**DATA TO USE:**
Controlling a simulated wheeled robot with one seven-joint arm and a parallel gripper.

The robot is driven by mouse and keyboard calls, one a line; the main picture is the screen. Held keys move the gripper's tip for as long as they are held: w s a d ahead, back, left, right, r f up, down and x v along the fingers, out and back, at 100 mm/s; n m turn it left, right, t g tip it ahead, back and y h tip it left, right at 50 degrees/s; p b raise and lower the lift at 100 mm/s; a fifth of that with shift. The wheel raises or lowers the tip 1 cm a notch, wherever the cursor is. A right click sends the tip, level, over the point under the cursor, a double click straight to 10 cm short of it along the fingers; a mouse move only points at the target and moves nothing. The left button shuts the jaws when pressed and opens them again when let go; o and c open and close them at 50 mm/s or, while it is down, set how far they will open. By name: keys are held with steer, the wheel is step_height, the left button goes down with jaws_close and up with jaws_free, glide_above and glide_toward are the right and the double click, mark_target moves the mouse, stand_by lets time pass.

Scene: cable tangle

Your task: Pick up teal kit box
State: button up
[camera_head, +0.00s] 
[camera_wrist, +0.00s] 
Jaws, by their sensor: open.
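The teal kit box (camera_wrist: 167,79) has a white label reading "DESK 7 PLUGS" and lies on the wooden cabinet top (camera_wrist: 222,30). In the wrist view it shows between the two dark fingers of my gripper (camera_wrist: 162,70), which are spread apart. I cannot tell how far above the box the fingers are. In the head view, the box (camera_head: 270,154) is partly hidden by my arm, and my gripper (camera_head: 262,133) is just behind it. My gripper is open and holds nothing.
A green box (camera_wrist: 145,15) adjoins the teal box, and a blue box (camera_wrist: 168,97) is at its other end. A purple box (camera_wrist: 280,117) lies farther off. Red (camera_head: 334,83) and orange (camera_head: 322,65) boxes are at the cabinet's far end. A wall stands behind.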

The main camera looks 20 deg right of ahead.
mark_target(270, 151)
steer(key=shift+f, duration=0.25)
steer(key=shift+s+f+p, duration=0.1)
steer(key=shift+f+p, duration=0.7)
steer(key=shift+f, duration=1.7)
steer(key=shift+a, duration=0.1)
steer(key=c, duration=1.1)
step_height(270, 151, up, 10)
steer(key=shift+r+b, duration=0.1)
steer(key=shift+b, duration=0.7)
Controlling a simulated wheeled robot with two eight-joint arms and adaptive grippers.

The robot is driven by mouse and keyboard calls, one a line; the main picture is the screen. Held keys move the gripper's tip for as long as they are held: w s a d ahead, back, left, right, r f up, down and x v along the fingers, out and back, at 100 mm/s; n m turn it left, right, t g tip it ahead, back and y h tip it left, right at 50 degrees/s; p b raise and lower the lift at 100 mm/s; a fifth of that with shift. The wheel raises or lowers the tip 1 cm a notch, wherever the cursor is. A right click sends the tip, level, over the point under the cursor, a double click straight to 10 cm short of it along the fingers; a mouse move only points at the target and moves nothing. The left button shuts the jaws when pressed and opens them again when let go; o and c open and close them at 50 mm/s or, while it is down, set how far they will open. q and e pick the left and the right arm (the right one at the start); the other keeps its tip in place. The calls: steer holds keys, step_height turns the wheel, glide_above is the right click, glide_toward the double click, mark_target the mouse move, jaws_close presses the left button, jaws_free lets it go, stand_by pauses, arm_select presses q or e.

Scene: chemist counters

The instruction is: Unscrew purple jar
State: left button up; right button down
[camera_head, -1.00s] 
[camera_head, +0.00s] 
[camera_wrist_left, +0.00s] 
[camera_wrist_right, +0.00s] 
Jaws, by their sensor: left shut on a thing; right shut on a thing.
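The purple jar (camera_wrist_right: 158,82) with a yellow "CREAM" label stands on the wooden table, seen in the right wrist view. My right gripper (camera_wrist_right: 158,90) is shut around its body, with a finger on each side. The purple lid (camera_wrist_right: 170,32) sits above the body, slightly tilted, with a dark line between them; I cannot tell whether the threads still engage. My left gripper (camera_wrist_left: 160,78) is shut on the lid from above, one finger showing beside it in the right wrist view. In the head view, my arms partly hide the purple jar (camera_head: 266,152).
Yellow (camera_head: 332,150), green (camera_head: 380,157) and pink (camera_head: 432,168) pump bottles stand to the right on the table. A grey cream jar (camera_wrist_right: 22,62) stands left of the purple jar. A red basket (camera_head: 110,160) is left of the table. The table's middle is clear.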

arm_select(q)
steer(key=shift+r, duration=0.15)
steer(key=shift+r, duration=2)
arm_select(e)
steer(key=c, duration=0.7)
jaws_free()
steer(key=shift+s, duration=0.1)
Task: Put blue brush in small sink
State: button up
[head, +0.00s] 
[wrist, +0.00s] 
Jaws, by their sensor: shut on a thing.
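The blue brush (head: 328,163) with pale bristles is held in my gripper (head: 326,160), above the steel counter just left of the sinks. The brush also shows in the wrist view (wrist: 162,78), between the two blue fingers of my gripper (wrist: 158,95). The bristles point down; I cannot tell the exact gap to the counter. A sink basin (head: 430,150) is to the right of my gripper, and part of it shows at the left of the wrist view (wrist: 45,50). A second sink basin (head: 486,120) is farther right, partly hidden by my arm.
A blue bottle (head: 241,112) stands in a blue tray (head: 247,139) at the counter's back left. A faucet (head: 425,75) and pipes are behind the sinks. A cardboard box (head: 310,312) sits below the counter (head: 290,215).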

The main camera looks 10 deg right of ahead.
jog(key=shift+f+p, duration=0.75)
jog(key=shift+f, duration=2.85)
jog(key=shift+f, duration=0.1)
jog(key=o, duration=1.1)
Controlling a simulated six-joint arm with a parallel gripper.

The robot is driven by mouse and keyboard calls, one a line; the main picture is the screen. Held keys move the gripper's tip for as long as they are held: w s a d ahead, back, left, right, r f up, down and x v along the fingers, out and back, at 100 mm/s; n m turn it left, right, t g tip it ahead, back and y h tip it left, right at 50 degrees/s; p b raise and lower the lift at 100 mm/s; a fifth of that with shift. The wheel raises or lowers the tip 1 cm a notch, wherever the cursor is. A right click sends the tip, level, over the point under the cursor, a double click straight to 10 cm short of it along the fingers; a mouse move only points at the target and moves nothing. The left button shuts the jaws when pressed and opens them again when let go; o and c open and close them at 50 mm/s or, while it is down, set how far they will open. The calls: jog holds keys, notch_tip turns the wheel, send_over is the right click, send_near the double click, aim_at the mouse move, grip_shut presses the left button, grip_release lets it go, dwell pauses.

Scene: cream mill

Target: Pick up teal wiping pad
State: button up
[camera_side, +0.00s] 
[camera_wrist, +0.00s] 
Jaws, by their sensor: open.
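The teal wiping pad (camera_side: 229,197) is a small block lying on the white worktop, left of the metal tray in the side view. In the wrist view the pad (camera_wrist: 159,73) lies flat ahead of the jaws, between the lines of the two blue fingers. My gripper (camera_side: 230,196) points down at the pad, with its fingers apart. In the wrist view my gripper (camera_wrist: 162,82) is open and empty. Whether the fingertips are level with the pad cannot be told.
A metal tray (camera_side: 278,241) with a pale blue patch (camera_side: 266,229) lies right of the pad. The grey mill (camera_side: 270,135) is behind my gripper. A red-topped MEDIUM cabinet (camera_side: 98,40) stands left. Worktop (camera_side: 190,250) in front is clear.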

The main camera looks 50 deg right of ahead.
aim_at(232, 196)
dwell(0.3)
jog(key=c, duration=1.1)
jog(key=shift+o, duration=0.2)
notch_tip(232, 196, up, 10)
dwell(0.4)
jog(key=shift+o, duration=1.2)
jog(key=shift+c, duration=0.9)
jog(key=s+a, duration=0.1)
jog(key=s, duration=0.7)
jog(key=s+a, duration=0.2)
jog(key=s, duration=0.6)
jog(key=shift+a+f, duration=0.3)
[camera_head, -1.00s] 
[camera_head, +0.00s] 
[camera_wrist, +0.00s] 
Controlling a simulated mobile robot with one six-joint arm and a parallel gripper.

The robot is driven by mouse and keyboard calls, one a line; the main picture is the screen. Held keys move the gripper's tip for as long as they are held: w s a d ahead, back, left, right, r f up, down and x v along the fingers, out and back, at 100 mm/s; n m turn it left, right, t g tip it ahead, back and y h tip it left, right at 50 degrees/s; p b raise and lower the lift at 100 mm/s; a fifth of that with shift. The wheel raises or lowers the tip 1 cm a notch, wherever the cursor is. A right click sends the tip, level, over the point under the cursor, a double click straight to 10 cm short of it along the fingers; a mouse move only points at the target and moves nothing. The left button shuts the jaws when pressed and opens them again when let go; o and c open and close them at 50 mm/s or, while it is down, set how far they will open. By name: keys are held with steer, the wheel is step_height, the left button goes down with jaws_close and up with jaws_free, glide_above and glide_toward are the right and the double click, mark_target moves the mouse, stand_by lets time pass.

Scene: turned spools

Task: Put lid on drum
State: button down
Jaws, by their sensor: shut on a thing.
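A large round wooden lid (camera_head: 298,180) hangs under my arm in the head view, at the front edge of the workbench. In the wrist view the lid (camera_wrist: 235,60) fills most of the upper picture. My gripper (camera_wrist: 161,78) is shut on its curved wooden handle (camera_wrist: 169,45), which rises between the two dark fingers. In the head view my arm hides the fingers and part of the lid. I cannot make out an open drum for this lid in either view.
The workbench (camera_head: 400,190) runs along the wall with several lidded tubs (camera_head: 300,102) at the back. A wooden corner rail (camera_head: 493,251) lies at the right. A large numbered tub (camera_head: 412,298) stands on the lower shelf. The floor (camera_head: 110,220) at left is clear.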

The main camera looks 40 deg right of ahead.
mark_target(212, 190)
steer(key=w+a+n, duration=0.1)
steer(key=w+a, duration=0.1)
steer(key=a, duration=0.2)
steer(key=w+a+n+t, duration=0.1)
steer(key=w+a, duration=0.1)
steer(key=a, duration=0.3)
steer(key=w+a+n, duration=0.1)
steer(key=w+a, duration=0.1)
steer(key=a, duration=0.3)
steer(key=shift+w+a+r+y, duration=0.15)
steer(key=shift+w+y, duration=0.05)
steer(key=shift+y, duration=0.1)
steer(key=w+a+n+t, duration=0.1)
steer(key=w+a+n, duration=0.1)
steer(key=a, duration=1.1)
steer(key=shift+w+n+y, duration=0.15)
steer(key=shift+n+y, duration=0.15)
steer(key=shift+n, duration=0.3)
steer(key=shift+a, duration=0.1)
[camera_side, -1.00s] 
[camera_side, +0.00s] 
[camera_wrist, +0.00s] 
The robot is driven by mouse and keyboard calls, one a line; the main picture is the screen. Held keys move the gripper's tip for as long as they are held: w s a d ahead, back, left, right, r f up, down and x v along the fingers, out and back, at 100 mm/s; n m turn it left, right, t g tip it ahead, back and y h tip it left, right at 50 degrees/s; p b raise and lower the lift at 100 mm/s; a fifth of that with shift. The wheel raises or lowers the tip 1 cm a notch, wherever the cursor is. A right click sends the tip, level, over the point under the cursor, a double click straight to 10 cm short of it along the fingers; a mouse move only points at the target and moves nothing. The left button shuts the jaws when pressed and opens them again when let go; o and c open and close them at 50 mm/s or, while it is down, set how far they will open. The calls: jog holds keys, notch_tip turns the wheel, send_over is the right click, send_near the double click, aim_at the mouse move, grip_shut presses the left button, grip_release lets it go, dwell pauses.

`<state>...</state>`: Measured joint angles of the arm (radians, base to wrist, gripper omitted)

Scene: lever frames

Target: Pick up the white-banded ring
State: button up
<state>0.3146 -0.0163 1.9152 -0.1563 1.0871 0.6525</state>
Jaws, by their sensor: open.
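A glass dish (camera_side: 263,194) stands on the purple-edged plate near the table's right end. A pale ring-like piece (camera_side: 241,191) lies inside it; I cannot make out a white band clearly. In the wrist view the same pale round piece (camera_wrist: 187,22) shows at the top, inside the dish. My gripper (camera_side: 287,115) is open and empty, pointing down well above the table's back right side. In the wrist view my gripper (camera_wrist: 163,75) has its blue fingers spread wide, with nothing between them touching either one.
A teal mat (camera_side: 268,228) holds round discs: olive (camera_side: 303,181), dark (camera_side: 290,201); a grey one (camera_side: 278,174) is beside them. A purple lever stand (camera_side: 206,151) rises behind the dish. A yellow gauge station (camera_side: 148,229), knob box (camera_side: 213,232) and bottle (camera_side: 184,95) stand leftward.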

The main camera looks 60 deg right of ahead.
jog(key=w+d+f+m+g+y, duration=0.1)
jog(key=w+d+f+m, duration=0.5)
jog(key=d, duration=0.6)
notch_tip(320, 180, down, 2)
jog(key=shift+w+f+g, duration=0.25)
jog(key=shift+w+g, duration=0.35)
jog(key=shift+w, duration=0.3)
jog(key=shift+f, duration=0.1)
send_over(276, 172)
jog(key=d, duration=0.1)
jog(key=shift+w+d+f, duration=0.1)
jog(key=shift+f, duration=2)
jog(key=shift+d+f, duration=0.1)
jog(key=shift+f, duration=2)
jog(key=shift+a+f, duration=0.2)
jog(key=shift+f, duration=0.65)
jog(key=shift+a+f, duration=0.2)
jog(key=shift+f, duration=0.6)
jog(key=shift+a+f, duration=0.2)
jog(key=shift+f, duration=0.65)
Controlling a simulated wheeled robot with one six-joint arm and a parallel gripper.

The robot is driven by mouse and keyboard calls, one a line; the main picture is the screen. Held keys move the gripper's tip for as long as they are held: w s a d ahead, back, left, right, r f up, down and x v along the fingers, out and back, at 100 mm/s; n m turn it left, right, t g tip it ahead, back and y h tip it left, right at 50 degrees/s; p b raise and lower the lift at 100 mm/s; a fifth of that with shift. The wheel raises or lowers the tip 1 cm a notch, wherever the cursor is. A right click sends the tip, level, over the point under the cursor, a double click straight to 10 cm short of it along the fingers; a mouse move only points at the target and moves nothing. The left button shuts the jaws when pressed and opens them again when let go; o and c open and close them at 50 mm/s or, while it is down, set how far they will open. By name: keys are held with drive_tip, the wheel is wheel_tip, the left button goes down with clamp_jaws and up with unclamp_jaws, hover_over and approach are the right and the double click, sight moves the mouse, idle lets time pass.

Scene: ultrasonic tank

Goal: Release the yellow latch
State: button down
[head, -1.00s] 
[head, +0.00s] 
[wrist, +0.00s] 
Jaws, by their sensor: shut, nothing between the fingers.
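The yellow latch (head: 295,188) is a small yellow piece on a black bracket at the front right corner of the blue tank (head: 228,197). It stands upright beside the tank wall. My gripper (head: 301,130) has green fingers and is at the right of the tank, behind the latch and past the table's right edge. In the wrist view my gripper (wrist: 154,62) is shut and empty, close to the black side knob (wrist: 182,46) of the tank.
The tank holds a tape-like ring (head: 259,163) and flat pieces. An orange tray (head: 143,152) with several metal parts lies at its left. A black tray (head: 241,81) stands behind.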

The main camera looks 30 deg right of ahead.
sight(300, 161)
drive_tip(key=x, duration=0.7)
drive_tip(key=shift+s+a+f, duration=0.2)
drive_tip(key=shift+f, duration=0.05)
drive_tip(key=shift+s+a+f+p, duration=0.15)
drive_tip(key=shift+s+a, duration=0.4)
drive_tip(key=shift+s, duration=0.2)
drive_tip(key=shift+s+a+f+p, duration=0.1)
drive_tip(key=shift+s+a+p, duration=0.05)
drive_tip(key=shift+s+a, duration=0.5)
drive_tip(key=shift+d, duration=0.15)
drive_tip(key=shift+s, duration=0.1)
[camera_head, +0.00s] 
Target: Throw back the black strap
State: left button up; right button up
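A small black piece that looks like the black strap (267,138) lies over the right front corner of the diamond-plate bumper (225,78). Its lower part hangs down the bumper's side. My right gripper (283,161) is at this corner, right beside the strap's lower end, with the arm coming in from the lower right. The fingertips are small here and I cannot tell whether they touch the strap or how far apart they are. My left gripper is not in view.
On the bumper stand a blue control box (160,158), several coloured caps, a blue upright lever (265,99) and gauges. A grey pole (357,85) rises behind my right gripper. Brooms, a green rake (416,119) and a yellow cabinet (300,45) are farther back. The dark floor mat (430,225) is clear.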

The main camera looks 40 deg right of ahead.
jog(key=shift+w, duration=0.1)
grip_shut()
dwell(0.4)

**REQUIREMENT:** Pull out every line of the records above that contains the word "parallel".

**THE REPLY:**
Controlling a simulated wheeled robot with one seven-joint arm and a parallel gripper.
Controlling a simulated six-joint arm with a parallel gripper.
Controlling a simulated mobile robot with one six-joint arm and a parallel gripper.
Controlling a simulated wheeled robot with one six-joint arm and a parallel gripper.

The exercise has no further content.